Movie Review: Bride Wars (2009)


A brain dead comedy about best friends who become worst enemies and competing brides-to-be, Bride Wars is a monumental embarrassment.

In New York City, Liv (Kate Hudson) and Emma (Anne Hathaway) have been friends since childhood. As young girls they witnessed the perfect June wedding at the Plaza Hotel, and so they grew up with the common dream of getting married at the Plaza in June. Now Liv is a high-powered, highly-paid lawyer, and Emma is a humble school teacher, but despite their personality differences they remain best friends.

Their boyfriends propose around the same time, but a mix-up at the office of wedding planner Marion St. Claire (Candice Bergen) means that both their weddings are booked at the same day on the same hour. Liv and Emma both refuse to give up the date and then turn against each other, working hard to sabotage the competing wedding as their big day approaches.

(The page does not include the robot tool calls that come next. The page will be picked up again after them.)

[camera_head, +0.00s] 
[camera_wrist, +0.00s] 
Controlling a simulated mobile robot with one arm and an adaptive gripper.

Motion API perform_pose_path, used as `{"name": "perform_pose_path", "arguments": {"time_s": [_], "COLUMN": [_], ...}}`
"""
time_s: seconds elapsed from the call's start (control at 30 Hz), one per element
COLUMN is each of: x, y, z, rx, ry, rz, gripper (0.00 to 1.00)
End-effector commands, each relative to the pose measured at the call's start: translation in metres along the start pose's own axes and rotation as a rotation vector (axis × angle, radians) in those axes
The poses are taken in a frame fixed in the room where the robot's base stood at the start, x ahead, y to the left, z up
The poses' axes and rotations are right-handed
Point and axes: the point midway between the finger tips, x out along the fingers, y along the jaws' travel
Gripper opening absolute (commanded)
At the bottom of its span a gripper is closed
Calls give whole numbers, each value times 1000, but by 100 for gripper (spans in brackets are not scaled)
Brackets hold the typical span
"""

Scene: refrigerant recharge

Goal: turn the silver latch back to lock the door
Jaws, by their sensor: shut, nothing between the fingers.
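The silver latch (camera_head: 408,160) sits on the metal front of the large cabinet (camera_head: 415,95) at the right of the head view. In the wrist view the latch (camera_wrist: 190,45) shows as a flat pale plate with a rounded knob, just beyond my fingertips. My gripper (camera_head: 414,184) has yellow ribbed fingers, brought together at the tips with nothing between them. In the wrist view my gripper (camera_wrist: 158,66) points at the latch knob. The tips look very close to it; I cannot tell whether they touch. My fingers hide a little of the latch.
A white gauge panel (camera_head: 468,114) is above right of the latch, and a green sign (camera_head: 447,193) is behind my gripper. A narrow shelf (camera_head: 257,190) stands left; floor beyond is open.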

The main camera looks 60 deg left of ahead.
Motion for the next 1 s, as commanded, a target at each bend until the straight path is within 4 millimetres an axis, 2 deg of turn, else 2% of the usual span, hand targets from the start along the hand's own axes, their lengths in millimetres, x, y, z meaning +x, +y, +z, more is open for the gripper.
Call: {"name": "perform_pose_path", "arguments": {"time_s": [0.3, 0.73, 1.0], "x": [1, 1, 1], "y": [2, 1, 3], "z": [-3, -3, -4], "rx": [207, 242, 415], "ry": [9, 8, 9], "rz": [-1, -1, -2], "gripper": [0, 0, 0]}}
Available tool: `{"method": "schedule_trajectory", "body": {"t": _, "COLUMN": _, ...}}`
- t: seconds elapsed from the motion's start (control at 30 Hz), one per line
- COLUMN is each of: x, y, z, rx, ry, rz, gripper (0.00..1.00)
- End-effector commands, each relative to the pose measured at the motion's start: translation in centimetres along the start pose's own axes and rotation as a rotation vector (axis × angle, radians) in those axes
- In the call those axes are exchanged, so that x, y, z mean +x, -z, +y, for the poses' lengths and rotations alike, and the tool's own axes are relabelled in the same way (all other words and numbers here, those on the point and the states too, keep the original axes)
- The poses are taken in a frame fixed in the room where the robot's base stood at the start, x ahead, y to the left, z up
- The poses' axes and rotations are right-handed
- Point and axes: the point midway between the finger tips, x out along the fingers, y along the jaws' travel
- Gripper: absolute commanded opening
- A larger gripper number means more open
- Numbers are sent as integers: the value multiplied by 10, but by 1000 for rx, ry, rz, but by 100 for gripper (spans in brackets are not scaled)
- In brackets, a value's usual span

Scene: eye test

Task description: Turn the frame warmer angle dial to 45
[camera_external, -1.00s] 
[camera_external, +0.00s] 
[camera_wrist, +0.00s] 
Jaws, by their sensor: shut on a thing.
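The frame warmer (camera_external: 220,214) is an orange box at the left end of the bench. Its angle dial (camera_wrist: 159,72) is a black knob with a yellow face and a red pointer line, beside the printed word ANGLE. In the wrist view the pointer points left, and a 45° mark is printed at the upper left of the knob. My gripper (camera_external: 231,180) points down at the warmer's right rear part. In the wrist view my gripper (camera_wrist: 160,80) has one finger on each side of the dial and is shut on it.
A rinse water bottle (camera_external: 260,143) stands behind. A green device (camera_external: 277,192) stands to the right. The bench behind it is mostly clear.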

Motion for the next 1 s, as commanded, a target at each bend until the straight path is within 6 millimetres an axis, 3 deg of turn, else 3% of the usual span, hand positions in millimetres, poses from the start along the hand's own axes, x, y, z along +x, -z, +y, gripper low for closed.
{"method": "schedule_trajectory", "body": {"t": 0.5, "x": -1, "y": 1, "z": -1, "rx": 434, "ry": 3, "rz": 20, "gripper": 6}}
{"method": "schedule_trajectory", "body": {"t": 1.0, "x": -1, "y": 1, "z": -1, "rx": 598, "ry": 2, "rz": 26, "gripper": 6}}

The kind of film that gives chick flicks a really bad name, Bride Wars is a miserable excuse for entertainment. Directed by Gary Winick, this is an unfunny, unintelligent film, catering to women's most base instincts. From the fantasy dream of the perfect wedding to the cattiness of destroying a life-long friendship over trivialities, Bride Wars offers nothing but a bad, witless exercise in vacuous, self-obsessed behaviour.

And very little of it is funny. There is maybe one laugh in the still too long 89 minutes of running time, as the film quickly disintegrates into two women one-upping each other with stupid pranks. Liv sabotages Emma's pre-wedding sun-tan skin tone into traffic-cone orange. Emma sabotages Liv's pre-wedding hair colour into a blonde-and-blue disaster. Emma gate-crashes Liv's bacherolette party. Liv spreads a rumour that Emma is pregnant. Winick delivers all the antics with the subtlety of a rusted mechanical bull.

The extent of character development stops at the icy Liv learning to be more vulnerable and the meek Emma learning to be more assertive. Anne Hathaway deals with the thin material as best as she can, and often she single-handedly tries to pull the film out of the gutter, to no avail. Kate Hudson's level of comfort is unfortunately much more aligned with the mindless fare on offer. Candice Bergen not only suffers the indignity of having to appear in the film, but offers up useless narration just to make matters worse. The men who stand around and do next to nothing as the brides wage war include Chris Pratt, Bryan Greenberg and Steve Howey.

Crude and dull, Bride Wars is a lot of noise on an unnecessary front.